Math, asked by rawatnikita65, 1 month ago

Show that any positive odd integer is of the form 6q + 1, or 6q + 3, or 6q + 5, where q is some integer.​

Answers

Answered by ananyakakkad
1

Answer:

Using Euclid division algorithm, we know that a=bq+r, 0≤r≤b ----(1)

Let a be any positive integer and b=6.

Then, by Euclid’s algorithm, a=6q+r for some integer q≥0, and r=0,1,2,3,4,5 ,or 0≤r<6.

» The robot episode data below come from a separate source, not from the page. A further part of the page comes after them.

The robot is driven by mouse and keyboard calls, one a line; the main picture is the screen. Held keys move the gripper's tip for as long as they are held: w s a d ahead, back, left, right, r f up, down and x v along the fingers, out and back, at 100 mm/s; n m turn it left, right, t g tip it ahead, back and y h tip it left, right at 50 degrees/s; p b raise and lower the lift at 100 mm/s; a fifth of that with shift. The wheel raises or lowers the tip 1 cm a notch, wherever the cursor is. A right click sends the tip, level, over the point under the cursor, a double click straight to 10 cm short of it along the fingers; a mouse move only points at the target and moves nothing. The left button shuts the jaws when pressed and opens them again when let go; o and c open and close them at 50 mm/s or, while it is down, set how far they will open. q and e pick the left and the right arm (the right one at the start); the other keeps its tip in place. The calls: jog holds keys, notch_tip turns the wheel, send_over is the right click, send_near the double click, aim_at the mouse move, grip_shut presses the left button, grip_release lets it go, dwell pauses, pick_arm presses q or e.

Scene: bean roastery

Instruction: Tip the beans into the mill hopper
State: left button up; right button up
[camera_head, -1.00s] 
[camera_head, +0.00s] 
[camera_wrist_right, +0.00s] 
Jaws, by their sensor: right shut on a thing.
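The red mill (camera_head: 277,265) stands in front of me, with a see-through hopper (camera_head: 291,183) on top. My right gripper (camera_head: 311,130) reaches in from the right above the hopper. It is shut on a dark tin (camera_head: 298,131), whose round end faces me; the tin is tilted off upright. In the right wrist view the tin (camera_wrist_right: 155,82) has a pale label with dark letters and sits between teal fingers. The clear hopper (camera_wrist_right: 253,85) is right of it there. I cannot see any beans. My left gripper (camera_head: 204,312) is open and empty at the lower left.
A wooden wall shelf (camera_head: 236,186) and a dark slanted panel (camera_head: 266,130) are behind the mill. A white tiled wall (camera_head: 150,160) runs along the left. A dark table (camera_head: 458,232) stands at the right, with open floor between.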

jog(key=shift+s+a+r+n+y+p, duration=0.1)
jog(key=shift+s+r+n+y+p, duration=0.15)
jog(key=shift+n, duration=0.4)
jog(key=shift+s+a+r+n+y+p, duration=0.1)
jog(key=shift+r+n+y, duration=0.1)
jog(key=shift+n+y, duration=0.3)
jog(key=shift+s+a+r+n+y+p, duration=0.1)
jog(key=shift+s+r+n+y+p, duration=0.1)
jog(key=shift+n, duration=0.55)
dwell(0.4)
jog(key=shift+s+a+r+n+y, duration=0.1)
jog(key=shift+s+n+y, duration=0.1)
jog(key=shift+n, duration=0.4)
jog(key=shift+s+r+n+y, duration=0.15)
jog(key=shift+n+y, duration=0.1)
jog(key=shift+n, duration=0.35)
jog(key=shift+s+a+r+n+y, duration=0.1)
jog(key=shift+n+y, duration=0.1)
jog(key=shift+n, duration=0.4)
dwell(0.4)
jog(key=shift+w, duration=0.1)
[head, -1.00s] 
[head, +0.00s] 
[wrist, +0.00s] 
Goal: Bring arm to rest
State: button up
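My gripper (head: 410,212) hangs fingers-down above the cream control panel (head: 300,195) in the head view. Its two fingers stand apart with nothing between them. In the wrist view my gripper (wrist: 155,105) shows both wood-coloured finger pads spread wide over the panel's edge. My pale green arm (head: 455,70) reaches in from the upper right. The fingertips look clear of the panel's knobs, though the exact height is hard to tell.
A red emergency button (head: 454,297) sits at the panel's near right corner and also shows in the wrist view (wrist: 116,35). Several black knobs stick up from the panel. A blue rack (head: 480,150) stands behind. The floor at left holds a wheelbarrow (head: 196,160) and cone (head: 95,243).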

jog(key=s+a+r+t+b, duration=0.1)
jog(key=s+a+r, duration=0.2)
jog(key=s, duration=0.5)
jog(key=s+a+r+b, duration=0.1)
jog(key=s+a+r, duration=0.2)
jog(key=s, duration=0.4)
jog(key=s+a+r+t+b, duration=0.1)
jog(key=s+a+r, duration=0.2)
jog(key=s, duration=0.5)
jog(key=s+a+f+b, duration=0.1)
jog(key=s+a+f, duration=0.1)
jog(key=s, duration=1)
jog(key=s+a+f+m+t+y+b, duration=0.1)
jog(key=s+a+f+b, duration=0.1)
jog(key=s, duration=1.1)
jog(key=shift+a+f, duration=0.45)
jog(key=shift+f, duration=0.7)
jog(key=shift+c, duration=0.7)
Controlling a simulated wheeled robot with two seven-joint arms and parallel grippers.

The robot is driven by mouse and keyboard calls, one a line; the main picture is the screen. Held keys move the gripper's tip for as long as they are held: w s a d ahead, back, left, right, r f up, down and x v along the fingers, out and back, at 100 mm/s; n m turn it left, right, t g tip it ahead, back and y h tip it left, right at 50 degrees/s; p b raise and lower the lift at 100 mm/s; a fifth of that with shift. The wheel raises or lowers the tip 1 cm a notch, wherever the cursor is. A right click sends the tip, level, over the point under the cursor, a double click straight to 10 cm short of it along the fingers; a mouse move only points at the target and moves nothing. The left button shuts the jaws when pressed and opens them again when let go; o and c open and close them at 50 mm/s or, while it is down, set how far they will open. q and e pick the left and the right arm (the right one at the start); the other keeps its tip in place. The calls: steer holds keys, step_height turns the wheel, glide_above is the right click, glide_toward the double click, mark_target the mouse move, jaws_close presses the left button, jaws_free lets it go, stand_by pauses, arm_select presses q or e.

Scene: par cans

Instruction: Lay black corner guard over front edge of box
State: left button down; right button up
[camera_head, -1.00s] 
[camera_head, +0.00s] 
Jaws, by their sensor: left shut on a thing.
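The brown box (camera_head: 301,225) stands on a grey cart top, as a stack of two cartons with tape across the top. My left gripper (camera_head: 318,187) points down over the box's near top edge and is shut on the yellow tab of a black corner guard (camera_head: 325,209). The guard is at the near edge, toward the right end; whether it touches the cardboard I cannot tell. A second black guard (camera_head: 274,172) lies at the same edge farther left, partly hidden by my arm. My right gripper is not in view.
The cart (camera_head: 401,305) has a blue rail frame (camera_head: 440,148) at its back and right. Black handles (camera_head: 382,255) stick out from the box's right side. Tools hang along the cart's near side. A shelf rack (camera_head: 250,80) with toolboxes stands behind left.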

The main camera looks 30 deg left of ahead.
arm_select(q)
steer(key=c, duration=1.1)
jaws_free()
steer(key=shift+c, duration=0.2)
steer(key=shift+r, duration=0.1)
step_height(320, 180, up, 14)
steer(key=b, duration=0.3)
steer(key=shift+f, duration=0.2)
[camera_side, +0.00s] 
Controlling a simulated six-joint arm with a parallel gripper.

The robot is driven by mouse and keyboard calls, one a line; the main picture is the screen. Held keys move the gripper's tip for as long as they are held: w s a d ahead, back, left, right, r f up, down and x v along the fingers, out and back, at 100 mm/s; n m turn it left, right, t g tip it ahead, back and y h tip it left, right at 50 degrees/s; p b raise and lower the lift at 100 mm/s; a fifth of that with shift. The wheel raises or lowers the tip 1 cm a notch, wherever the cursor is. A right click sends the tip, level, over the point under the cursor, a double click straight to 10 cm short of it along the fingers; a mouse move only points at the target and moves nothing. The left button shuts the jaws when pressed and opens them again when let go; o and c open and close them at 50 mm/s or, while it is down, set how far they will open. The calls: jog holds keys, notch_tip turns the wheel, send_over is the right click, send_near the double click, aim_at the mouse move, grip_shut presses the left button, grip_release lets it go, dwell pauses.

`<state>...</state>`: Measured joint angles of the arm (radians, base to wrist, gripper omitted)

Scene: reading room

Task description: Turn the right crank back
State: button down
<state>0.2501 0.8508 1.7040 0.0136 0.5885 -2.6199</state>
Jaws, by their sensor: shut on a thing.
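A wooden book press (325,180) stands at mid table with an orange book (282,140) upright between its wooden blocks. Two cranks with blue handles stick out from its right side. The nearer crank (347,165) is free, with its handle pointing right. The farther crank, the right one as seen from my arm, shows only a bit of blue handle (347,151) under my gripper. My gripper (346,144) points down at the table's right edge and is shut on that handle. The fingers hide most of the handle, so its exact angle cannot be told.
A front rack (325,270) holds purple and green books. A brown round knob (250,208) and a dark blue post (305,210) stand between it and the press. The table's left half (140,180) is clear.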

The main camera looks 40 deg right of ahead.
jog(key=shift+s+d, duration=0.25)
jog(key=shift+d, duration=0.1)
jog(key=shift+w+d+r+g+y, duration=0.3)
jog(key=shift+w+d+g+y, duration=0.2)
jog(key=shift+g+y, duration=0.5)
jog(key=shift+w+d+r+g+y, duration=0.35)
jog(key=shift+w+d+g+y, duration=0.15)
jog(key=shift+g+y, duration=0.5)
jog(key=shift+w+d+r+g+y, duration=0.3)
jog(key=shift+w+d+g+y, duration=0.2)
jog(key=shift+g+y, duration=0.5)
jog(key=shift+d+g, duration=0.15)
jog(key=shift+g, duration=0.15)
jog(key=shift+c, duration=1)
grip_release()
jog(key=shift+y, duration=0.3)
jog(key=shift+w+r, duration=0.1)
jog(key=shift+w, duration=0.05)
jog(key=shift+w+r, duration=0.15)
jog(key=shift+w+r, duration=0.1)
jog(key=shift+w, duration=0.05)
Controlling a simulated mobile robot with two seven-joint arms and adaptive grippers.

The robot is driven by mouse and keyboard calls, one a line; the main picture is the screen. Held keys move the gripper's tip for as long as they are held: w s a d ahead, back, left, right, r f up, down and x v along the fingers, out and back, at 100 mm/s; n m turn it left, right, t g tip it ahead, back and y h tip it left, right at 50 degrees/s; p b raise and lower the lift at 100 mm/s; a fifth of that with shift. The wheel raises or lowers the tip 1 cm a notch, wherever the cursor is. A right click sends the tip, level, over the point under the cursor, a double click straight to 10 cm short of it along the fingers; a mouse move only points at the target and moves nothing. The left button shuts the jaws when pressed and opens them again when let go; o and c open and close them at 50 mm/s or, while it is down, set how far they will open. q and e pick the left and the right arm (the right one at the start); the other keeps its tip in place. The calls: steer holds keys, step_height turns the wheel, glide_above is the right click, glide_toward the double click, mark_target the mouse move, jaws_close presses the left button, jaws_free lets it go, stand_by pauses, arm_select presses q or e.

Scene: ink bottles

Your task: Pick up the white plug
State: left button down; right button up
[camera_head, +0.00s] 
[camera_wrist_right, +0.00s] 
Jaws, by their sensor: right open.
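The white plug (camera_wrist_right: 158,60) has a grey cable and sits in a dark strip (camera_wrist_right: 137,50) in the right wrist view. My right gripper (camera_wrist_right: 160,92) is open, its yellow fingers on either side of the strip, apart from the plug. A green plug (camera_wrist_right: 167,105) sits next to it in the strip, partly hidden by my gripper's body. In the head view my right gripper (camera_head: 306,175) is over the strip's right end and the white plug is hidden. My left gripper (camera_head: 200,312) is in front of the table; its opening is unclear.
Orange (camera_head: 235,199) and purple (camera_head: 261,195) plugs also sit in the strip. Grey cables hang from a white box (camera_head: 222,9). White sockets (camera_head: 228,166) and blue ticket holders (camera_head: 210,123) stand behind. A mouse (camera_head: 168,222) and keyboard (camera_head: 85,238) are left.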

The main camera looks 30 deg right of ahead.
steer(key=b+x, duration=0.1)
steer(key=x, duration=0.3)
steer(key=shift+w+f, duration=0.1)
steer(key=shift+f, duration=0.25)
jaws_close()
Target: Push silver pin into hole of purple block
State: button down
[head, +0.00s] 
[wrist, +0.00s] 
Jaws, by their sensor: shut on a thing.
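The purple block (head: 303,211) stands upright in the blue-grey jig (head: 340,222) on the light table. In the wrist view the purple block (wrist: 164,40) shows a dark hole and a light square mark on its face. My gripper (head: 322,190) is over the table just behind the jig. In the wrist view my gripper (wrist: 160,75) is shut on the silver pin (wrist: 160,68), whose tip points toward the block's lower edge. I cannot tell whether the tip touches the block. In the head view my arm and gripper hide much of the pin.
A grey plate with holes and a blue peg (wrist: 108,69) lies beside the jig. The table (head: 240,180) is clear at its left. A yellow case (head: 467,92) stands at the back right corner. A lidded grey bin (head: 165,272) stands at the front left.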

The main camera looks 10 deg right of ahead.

Therefore, a=6qor6q+1or6q+2or6q+3or6q+4or6q+5

6q+0:6 is divisible by 2, so it is an even number.

6q+1:6 is divisible by 2, but 1 is not divisible by 2 so it is an odd number.

6q+2:6 is divisible by 2, and 2 is divisible by 2 so it is an even number.

6q+3:6 is divisible by 2, but 3 is not divisible by 2 so it is an odd number.

6q+4:6 is divisible by 2, and 4 is divisible by 2 so it is an even number.

6q+5:6 is divisible by 2, but 5 is not divisible by 2 so it is an odd number.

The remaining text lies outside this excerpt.